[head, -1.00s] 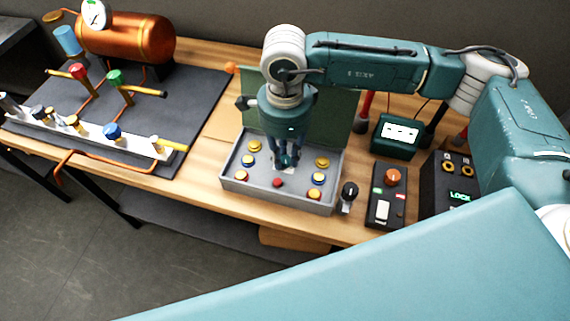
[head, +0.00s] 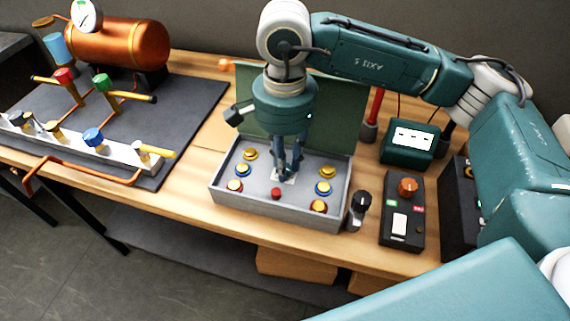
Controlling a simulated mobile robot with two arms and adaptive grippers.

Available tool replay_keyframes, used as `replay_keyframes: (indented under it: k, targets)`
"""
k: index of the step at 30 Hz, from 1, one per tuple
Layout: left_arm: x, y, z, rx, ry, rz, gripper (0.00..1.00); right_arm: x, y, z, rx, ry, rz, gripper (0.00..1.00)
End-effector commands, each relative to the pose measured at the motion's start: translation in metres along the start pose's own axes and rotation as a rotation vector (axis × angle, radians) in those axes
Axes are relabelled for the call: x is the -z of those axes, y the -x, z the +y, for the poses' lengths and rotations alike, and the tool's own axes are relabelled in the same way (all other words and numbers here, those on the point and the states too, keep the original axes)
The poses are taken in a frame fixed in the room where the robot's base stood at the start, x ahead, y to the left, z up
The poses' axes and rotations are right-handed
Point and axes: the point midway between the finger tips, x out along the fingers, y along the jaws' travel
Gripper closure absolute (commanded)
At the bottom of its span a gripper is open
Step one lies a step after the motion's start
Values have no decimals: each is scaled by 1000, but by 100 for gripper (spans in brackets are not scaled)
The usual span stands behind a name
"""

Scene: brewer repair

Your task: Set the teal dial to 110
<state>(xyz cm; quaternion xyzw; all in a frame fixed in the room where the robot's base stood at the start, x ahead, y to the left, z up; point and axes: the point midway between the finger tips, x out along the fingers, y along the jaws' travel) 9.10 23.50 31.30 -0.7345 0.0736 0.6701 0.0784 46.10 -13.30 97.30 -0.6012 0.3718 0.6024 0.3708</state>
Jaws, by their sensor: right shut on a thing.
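My right gripper (head: 288,172) points straight down into the shallow grey open box (head: 285,214), at the middle of its panel. Its fingers are closed on something small above a pale plate (head: 286,179). This seems to be the teal dial, but the fingers cover it and I cannot make out its pointer or its scale. Yellow and blue round knobs sit on both sides of the fingers, with a red button (head: 276,194) in front. My left gripper is not in view.
The box's green lid (head: 345,105) stands open behind. To the right are a black-topped knob (head: 361,201), a black control box (head: 403,212) with an orange knob and a teal meter (head: 409,142). At left, a copper boiler (head: 118,42) and valve pipes stand on a dark mat (head: 196,105).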

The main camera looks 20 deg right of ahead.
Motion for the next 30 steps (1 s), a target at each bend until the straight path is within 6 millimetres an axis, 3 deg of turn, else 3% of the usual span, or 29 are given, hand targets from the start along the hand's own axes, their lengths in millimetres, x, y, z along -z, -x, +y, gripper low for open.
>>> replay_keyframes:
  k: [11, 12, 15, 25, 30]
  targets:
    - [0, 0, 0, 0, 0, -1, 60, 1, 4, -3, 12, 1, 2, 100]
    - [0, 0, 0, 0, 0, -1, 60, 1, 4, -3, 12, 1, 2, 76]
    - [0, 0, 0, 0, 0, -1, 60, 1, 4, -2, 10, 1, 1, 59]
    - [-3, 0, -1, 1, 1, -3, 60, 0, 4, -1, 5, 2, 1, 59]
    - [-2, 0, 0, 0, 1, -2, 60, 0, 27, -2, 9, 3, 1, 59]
▬▬▬
◆ Task to complete: Omit every picture, then reproduce the rest of the listing exactly.

◆ Expected output:
[head, -1.00s] 
[head, +0.00s] 
Controlling a simulated mobile robot with two arms and adaptive grippers.

Available tool replay_keyframes, used as `replay_keyframes: (indented under it: k, targets)`
"""
k: index of the step at 30 Hz, from 1, one per tuple
Layout: left_arm: x, y, z, rx, ry, rz, gripper (0.00..1.00); right_arm: x, y, z, rx, ry, rz, gripper (0.00..1.00)
End-effector commands, each relative to the pose measured at the motion's start: translation in metres along the start pose's own axes and rotation as a rotation vector (axis × angle, radians) in those axes
Axes are relabelled for the call: x is the -z of those axes, y the -x, z the +y, for the poses' lengths and rotations alike, and the tool's own axes are relabelled in the same way (all other words and numbers here, those on the point and the states too, keep the original axes)
The poses are taken in a frame fixed in the room where the robot's base stood at the start, x ahead, y to the left, z up
The poses' axes and rotations are right-handed
Point and axes: the point midway between the finger tips, x out along the fingers, y along the jaws' travel
Gripper closure absolute (commanded)
At the bottom of its span a gripper is open
Step one lies a step after the motion's start
Values have no decimals: each is scaled by 1000, but by 100 for gripper (spans in brackets are not scaled)
The usual span stands behind a name
"""

Scene: brewer repair

Your task: Set the teal dial to 110
<state>(xyz cm; quaternion xyzw; all in a frame fixed in the room where the robot's base stood at the start, x ahead, y to the left, z up; point and axes: the point midway between the finger tips, x out along the fingers, y along the jaws' travel) 9.10 23.50 31.30 -0.7345 0.0736 0.6701 0.0784 46.10 -13.30 97.30 -0.6012 0.3718 0.6024 0.3708</state>
Jaws, by their sensor: right shut on a thing.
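My right gripper (head: 288,172) points straight down into the shallow grey open box (head: 285,214), at the middle of its panel. Its fingers are closed on something small above a pale plate (head: 286,179). This seems to be the teal dial, but the fingers cover it and I cannot make out its pointer or its scale. Yellow and blue round knobs sit on both sides of the fingers, with a red button (head: 276,194) in front. My left gripper is not in view.
The box's green lid (head: 345,105) stands open behind. To the right are a black-topped knob (head: 361,201), a black control box (head: 403,212) with an orange knob and a teal meter (head: 409,142). At left, a copper boiler (head: 118,42) and valve pipes stand on a dark mat (head: 196,105).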

The main camera looks 20 deg right of ahead.
Motion for the next 30 steps (1 s), a target at each bend until the straight path is within 6 millimetres an axis, 3 deg of turn, else 3% of the usual span, or 29 are given, hand targets from the start along the hand's own axes, their lengths in millimetres, x, y, z along -z, -x, +y, gripper low for open.
>>> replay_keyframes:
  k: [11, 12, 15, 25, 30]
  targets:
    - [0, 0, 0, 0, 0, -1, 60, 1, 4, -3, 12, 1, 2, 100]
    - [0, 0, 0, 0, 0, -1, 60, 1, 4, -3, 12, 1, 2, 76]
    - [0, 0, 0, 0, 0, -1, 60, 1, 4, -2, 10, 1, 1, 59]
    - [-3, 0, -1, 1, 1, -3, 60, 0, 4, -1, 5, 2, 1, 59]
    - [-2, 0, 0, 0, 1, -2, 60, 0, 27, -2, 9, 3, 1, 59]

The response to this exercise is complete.